* TO DO: From the line containing "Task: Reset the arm" down to the last line of the listing, quote everything word for word, and nothing else, keeping pictures out.

>> BEGIN GIVEN MATERIAL

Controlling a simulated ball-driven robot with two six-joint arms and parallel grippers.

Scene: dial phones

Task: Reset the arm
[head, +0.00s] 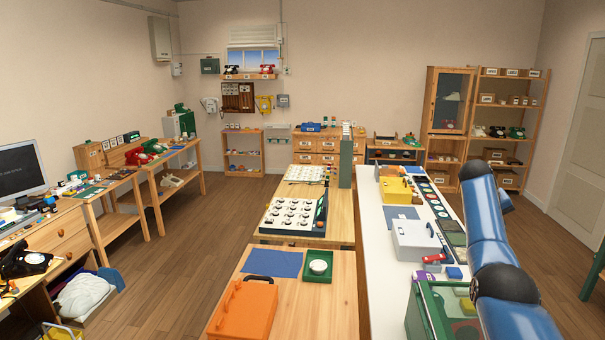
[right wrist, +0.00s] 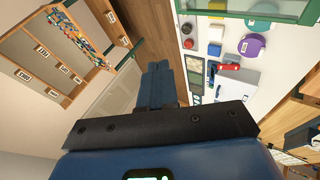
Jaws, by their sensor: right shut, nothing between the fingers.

>> END GIVEN MATERIAL

* RESPONSE:
Task: Reset the arm
[head, +0.00s] 
[right wrist, +0.00s] 
Jaws, by their sensor: right shut, nothing between the fingers.

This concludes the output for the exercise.